■ Stated goal ■
From the data that follows, print exactly the lines starting at the one containing "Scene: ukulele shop" and ending at the one containing "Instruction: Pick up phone"; include both of them and nothing more.
((
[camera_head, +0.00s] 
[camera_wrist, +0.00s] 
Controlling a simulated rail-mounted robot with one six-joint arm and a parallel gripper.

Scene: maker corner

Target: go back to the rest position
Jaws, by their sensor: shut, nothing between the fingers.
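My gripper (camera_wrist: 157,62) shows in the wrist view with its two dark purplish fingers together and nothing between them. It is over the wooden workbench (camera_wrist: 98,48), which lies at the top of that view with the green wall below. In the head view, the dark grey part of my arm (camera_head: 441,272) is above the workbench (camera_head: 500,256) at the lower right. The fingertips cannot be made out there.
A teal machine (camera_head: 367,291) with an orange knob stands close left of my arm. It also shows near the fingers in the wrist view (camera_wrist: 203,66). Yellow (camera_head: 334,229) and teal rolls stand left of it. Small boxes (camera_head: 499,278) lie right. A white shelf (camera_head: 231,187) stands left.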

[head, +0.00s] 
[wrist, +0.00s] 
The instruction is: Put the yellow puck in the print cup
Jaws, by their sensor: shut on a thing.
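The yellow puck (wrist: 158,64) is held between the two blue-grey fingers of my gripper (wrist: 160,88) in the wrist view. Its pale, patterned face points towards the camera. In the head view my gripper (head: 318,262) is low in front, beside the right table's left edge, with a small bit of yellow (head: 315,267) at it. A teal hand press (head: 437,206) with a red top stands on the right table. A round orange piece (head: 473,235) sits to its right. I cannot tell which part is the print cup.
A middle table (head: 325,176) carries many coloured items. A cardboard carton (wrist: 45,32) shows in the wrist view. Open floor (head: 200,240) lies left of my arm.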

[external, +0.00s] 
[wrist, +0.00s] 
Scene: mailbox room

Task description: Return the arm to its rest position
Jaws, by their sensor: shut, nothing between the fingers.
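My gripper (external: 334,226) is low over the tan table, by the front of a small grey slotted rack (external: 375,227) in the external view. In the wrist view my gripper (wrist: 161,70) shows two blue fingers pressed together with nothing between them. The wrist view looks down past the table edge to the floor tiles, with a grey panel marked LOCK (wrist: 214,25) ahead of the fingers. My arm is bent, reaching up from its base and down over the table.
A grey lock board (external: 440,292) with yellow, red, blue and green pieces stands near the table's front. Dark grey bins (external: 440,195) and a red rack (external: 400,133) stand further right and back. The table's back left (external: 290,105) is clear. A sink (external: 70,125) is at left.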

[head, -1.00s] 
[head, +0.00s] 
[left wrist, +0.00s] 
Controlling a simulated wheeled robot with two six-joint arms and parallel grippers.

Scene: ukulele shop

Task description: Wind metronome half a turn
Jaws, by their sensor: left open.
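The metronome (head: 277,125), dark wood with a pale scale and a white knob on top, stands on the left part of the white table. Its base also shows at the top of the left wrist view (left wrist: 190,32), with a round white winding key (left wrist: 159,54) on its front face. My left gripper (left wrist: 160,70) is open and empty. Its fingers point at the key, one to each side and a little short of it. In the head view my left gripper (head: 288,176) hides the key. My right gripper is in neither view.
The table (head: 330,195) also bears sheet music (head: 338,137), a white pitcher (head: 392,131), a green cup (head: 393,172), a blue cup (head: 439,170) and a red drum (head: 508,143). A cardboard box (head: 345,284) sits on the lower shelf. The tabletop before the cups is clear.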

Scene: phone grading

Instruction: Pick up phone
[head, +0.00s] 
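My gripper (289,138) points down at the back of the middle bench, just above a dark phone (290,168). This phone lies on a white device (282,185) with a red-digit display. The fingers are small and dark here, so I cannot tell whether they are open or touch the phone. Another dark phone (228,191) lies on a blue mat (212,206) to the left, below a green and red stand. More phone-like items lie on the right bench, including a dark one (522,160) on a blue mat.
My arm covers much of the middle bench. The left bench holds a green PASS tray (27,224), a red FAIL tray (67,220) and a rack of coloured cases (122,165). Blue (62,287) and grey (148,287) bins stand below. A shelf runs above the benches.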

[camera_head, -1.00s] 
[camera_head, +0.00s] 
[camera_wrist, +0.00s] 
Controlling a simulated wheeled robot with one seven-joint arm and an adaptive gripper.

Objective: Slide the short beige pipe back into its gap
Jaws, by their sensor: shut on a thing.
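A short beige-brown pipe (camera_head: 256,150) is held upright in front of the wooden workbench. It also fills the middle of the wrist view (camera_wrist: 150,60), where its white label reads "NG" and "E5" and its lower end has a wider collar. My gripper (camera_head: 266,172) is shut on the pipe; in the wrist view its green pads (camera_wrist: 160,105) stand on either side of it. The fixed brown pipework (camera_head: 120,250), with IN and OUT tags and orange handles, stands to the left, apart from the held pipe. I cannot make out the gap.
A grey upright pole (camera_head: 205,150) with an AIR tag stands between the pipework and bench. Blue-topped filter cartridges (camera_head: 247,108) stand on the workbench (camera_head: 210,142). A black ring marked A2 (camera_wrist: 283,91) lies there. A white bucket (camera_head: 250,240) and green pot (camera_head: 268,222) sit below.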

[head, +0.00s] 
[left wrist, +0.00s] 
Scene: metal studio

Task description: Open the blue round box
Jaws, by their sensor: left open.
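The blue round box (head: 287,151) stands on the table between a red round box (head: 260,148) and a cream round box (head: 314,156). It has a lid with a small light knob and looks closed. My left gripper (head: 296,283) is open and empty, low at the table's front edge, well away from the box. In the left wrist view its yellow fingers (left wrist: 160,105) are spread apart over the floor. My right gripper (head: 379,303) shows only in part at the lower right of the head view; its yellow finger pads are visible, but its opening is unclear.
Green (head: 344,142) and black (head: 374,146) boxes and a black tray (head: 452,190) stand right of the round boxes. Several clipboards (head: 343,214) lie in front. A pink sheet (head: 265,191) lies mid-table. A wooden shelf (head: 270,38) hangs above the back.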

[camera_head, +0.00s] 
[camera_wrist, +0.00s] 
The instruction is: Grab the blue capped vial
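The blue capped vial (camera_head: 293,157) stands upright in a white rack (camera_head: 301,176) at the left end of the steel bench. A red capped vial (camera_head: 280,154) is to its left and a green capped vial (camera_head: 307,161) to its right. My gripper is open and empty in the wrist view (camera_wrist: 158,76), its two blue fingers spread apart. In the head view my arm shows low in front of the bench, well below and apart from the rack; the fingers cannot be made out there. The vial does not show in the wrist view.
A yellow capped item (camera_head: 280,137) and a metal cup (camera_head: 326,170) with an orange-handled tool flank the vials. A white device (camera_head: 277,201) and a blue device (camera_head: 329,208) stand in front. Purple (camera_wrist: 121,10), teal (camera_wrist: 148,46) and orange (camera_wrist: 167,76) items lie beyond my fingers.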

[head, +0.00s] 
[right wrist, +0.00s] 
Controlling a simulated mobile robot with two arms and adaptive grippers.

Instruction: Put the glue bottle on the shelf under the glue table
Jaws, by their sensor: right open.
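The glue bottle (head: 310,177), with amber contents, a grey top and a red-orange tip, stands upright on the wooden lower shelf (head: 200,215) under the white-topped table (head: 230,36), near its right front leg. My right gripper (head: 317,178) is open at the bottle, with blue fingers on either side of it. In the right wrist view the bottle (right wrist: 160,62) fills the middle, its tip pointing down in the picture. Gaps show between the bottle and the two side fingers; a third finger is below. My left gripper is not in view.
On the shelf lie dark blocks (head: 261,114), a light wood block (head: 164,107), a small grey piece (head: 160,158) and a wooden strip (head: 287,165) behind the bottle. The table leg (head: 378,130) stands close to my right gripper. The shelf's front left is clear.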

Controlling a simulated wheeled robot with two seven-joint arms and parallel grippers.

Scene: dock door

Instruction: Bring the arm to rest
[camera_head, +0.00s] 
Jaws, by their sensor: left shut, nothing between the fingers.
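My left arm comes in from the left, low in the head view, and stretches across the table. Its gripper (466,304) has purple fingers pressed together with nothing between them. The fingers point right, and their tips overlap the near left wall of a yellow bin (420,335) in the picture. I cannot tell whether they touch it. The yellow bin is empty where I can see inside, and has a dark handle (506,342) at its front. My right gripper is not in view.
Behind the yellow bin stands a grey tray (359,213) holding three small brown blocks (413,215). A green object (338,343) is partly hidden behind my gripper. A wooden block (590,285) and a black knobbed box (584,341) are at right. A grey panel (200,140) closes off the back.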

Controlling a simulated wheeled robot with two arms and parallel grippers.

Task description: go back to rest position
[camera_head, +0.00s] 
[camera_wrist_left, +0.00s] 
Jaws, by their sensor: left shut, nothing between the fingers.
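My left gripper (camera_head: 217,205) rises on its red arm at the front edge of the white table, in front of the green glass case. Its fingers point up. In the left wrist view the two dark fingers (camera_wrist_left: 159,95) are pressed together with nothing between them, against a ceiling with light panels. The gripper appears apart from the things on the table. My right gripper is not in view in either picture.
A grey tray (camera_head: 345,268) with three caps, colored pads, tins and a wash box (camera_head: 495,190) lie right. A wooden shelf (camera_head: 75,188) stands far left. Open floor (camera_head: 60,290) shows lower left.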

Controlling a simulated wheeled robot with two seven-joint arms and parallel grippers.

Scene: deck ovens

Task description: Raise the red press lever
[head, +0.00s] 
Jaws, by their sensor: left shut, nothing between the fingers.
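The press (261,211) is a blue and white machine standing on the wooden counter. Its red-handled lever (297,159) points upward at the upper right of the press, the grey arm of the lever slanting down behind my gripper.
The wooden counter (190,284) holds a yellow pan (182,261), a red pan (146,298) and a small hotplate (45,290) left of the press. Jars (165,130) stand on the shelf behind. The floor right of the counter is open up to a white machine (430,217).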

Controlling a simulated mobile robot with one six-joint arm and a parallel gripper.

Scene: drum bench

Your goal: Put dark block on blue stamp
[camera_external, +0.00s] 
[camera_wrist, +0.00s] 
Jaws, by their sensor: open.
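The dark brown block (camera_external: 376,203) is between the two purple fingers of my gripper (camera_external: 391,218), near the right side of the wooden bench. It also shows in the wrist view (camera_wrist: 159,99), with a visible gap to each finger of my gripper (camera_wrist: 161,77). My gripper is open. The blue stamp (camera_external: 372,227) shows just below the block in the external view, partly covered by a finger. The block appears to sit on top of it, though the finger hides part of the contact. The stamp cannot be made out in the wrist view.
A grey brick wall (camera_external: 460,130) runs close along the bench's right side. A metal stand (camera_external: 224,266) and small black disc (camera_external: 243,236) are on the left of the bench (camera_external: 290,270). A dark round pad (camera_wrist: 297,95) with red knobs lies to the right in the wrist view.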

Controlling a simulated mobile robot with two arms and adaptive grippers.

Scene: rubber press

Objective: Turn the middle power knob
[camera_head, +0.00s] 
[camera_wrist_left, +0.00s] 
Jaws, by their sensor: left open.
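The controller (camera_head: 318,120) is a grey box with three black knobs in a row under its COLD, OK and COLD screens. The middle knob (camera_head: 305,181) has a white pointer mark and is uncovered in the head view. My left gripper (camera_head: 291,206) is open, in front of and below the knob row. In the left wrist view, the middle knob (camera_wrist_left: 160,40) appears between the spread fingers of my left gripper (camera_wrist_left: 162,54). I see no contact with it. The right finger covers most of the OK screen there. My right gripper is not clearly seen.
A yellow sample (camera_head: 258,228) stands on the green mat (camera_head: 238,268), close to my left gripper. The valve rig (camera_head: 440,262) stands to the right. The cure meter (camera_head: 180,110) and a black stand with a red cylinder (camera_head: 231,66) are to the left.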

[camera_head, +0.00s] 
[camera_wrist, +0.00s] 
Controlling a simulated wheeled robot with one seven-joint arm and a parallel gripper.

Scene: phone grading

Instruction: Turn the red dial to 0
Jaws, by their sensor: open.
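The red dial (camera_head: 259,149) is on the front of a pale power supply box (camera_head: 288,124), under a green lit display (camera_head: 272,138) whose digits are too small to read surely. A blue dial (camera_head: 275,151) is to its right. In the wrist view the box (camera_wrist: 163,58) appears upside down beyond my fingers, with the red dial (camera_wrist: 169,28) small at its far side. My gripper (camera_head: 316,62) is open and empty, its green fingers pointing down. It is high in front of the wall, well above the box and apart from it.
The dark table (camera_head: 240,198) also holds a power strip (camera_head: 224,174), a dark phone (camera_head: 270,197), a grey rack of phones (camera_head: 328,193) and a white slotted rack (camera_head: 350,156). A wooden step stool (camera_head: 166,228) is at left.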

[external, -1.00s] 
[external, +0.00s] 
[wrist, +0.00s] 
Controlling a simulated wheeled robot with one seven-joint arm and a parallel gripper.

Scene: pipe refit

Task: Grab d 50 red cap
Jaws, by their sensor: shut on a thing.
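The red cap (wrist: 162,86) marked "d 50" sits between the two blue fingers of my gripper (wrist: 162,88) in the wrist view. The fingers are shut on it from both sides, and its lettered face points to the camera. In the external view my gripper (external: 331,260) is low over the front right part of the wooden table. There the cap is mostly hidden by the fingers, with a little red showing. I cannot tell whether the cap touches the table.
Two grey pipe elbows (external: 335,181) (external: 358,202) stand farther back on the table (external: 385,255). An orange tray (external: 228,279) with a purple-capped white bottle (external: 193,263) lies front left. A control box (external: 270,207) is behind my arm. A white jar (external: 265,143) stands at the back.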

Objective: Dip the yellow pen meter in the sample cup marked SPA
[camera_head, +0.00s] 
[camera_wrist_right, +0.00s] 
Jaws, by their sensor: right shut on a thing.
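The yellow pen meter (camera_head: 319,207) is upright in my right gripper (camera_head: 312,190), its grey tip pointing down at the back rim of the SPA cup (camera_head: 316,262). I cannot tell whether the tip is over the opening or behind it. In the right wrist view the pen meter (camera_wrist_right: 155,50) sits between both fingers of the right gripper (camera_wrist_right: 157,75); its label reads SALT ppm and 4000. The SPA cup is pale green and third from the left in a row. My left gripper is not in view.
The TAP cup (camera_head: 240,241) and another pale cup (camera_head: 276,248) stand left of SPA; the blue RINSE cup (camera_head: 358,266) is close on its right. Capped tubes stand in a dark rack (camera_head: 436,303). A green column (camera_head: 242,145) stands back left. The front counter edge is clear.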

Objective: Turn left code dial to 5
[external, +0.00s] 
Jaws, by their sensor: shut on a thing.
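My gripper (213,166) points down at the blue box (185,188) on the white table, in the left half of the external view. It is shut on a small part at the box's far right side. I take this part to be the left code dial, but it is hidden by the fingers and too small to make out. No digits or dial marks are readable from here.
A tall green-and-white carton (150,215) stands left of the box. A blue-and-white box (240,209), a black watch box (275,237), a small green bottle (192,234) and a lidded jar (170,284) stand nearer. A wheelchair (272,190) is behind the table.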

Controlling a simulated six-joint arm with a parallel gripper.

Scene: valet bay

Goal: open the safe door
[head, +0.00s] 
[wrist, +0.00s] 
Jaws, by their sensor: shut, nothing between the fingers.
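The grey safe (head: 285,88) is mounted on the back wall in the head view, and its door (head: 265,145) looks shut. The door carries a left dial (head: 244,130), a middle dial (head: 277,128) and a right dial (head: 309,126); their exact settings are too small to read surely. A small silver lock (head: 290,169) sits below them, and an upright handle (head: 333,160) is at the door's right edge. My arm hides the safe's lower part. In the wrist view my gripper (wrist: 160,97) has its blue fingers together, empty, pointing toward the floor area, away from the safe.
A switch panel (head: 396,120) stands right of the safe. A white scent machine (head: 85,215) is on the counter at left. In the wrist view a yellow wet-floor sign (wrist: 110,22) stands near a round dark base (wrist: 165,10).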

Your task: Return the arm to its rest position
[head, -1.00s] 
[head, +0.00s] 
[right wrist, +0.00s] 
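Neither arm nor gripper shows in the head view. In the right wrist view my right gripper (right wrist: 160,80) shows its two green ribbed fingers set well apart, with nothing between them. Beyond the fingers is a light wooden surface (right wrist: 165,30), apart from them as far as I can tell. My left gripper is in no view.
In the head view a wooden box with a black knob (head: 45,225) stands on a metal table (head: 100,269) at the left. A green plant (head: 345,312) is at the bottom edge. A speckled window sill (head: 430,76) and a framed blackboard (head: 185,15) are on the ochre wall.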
))
■ Solution below ■
Scene: ukulele shop

Task description: Wind metronome half a turn
Jaws, by their sensor: left open.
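The metronome (head: 277,125), dark wood with a pale scale and a white knob on top, stands on the left part of the white table. Its base also shows at the top of the left wrist view (left wrist: 190,32), with a round white winding key (left wrist: 159,54) on its front face. My left gripper (left wrist: 160,70) is open and empty. Its fingers point at the key, one to each side and a little short of it. In the head view my left gripper (head: 288,176) hides the key. My right gripper is in neither view.
The table (head: 330,195) also bears sheet music (head: 338,137), a white pitcher (head: 392,131), a green cup (head: 393,172), a blue cup (head: 439,170) and a red drum (head: 508,143). A cardboard box (head: 345,284) sits on the lower shelf. The tabletop before the cups is clear.

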Scene: phone grading

Instruction: Pick up phone

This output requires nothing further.